TO THE OTHER SIDE
Sex, Drugs, and Rock 'n Roll was only the beginning
Chris, a pacifist frustrated by the continuing death count in the Vietnam War, is asked by a former girlfriend to help a group of Black Panthers escape from San Quentin. His best friend Kevin sheds his past as an over-achiever and jock to revel in the free-wheeling times. Then Kevin falls for Jill, a community-centered musician with little tolerance for male post-adolescent fantasies. While Chris is trying to find the most effective way to stop the war, Luther is plotting the San Quentin escape.

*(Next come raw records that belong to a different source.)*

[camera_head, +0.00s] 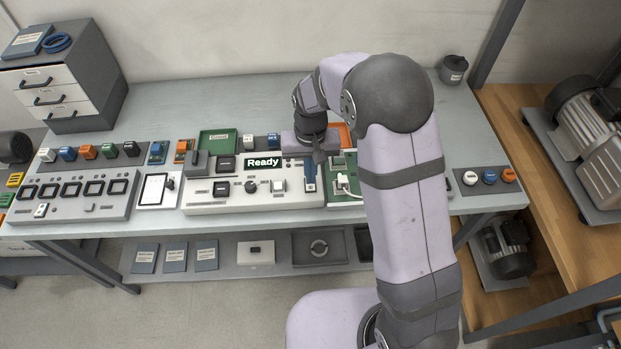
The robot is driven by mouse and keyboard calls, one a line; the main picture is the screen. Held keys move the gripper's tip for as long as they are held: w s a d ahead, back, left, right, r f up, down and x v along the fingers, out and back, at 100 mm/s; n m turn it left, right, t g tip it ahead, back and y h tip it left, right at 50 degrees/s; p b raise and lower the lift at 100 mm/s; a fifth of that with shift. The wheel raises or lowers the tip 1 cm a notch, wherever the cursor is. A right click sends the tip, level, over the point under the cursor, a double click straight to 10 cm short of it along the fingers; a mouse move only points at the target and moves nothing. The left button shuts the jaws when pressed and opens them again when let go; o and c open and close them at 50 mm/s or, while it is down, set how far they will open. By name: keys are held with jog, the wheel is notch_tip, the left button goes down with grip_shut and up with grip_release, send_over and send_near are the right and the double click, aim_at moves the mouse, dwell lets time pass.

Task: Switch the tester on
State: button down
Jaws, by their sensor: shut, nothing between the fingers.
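The tester appears to be the long white console (222,208) on the bench, though its name cannot be read. Its green display (263,161) reads "Ready". My gripper (319,158) is shut and empty, pointing down over the console's right end beside the blue strip. I cannot tell whether it touches anything.
A green tray (217,142) and several small coloured blocks stand behind the console. A panel with several dark square windows (76,196) is on the left. A green board with a white plug (347,195) is right of the console, partly hidden by my arm.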

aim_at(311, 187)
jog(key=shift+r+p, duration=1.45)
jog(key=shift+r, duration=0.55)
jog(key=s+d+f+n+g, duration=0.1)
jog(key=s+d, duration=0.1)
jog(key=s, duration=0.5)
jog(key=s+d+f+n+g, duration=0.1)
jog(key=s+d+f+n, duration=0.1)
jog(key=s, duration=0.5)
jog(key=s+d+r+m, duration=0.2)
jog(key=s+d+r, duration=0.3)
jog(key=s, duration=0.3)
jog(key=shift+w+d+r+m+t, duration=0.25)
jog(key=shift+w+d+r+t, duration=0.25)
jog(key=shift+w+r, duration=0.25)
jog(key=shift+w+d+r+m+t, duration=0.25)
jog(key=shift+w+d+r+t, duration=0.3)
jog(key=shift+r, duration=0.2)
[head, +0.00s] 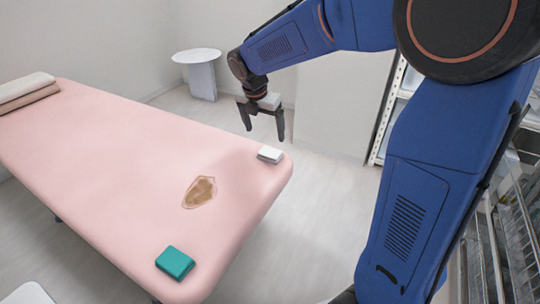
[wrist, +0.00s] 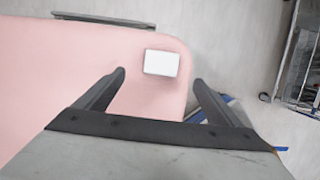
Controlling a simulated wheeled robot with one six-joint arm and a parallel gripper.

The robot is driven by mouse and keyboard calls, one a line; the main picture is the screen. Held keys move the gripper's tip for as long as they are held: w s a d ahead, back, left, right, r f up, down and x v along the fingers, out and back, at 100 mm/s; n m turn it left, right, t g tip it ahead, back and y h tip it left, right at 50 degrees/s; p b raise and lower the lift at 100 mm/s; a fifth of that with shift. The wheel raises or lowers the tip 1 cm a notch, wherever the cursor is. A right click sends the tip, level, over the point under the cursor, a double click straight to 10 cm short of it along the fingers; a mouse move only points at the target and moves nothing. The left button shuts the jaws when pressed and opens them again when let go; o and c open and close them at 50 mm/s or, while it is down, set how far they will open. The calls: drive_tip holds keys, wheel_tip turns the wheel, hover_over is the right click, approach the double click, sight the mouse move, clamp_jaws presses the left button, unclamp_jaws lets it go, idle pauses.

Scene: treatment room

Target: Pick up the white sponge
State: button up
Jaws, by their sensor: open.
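The white sponge (head: 270,154) is a small white block lying flat on the pink treatment table (head: 110,150), near its far right corner. In the wrist view the sponge (wrist: 161,62) shows whole, ahead of and between the lines of the two fingers. My gripper (head: 263,133) is open and empty, pointing down above the sponge's end of the table. In the wrist view its fingertips (wrist: 158,76) stand apart on either side, with nothing between them touching.
A teal sponge (head: 175,262) lies at the table's near corner. A brown stain (head: 200,191) lies between the two sponges. Folded towels (head: 25,90) lie at the far left end. A round white side table (head: 198,70) stands behind. Wire shelving (head: 505,235) is at the right.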

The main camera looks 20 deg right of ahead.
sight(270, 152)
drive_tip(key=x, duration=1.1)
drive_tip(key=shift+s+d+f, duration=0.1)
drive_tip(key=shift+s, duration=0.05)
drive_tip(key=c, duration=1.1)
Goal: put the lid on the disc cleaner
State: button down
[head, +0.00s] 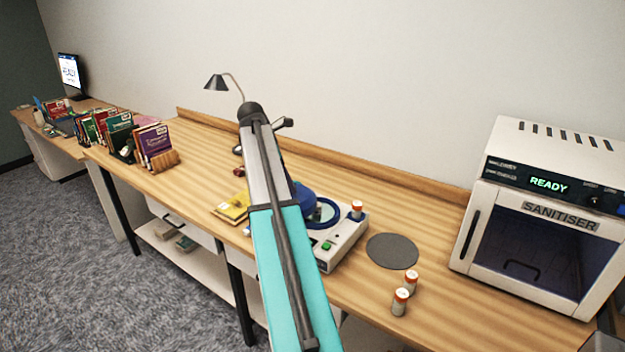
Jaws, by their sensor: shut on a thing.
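The disc cleaner (345,238) is a white box on the bench with a round blue-rimmed well on top and a green button on its front. A dark blue round piece (303,196), which looks like the lid, shows at the well's left edge, partly behind my arm. I cannot tell whether it touches the cleaner or is held above it. My arm crosses the middle of the view in front of the cleaner's left side. My gripper is hidden behind the arm, so its jaws do not show.
A grey round mat (392,251) lies to the right, with two more bottles (400,301) in front. A sanitiser (535,222) stands far right. Yellow cases (232,207) lie left; a lamp (217,82) stands behind.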

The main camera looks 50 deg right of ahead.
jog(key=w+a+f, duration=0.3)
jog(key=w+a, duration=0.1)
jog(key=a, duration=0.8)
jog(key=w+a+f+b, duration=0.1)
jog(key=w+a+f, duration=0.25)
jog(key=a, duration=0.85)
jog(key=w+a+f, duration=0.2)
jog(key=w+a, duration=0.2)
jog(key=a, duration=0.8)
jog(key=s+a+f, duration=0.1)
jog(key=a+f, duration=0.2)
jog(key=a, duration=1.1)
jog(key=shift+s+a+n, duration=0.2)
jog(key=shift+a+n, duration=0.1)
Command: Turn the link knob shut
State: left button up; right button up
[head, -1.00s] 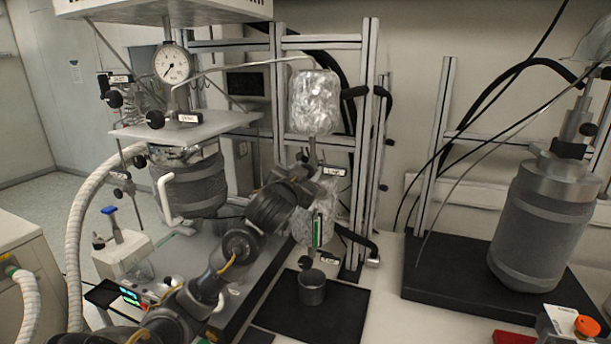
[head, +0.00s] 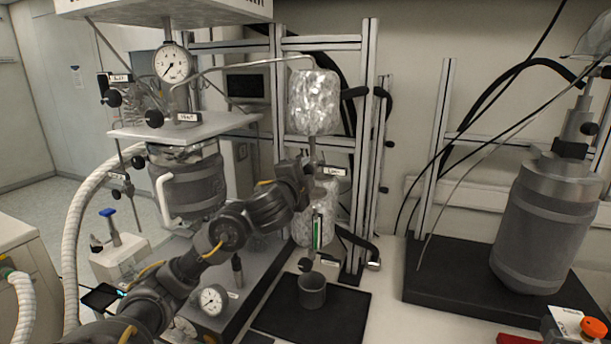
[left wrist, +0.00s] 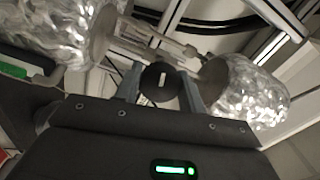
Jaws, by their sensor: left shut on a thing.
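The link knob (left wrist: 160,82) is a round black knob with a white line across its face, seen in the left wrist view. The line runs nearly up and down in that picture. My left gripper (left wrist: 163,88) has its fingers on both sides of the knob and is shut on it. In the head view my left gripper (head: 304,172) is between the two foil-wrapped vessels, beside a small white label (head: 335,172), and hides the knob. My right gripper is not in view.
The upper foil-wrapped vessel (head: 314,102) and the lower one (head: 328,226) hang on a metal frame (head: 368,130). A reactor with a gauge (head: 173,63) is at left, another reactor (head: 540,225) at right.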

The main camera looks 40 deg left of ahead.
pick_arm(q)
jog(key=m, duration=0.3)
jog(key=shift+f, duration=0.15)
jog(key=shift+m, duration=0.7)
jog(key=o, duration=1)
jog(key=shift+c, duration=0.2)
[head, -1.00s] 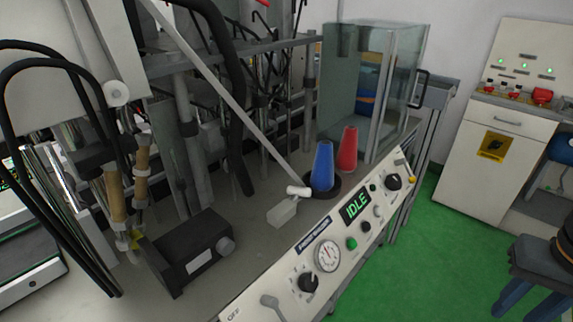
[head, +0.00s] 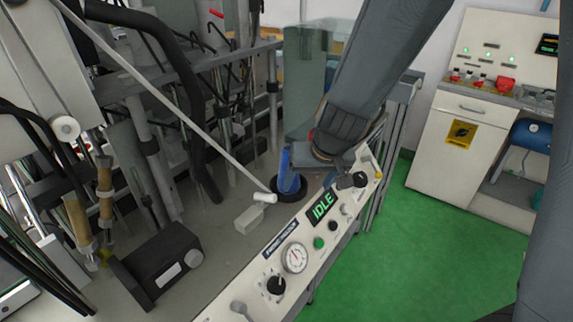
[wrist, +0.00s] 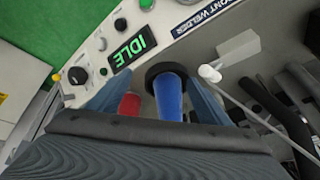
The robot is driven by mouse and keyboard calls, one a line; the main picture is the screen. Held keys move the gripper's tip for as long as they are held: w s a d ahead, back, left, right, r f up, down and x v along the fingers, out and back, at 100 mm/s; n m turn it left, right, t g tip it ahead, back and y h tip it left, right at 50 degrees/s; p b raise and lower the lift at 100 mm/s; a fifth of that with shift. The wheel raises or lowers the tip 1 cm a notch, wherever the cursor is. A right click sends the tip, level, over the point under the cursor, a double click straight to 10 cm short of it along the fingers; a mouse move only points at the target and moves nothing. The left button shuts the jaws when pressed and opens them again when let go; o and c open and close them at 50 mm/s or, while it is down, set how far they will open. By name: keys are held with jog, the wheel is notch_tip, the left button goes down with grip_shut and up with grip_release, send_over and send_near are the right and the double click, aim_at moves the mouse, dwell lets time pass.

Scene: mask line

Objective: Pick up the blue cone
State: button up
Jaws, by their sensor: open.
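The blue cone (head: 287,176) stands in a black round dish (head: 300,194) near the panel edge, its upper part partly hidden by my gripper in the head view. In the wrist view the blue cone (wrist: 169,100) is between the two fingers, nearer the right one, with the black dish (wrist: 155,73) around its far end. My gripper (wrist: 158,90) is open and empty. It also shows at the cone's upper right in the head view (head: 312,158). I cannot tell whether a finger touches the cone.
A red cone (wrist: 130,106) is close beside the blue cone, next to the left finger; my arm hides it in the head view. A white block with a lever (head: 249,218) and a diagonal rod are near the dish. The sloped control panel (head: 262,268) reads IDLE. A glass enclosure (head: 302,75) stands behind.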

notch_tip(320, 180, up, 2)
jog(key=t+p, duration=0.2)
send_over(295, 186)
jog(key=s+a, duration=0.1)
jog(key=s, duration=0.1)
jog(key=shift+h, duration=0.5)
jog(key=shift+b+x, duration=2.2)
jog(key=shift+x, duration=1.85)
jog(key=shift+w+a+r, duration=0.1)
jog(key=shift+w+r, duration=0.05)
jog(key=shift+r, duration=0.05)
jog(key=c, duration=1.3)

To The Other Side is about characters who follow their ideals and crash into the wall of reality. It captures the on-the-ground turbulence and color of the Vietnam era, with its political passions, rock concerts, utopian fantasies, ecstatic experimentation, and free love. The story shows the fervor of the people immersed in the times, with their intense and over-the-top idealism. The Vietnam era is gone, but political idealism (WTO protests, Occupy, et al.) remains, thank heavens, and people will always push against its limits to make the world a better place.
I began To The Other Side a day after starting a corporate job in Cape Town, South Africa. Working in business made me cranky, but it was the only job I could find. Opportunities were limited for people of my status, similar to having a green card in the U.S. My wife suggested that I begin to write, since I’d talked about that a lot. At the time I was trying to reconcile my anti-corporate ideals with the practicalities of living in the real world with its many constraints, so I decided to write about that struggle.
A couple years earlier, I’d met a San Quentin guard whose throat had been cut in George Jackson’s escape attempt. The guard made a big impression on me, in ways that will be clear from To The Other Side. I used that encounter as the germ of the novel. (Many years later, doing research for the novel, I got past that big dude with the big gun, on the left. And all the way inside. See Researching To The Other Side, for that story.)
It took a lot longer to finish the book than to resolve my personal struggle with ideals, but because I’ve found that struggle recurring in different forms at different phases of life, I thought it would be a good thematic core. The novel grew to become about many other things as well.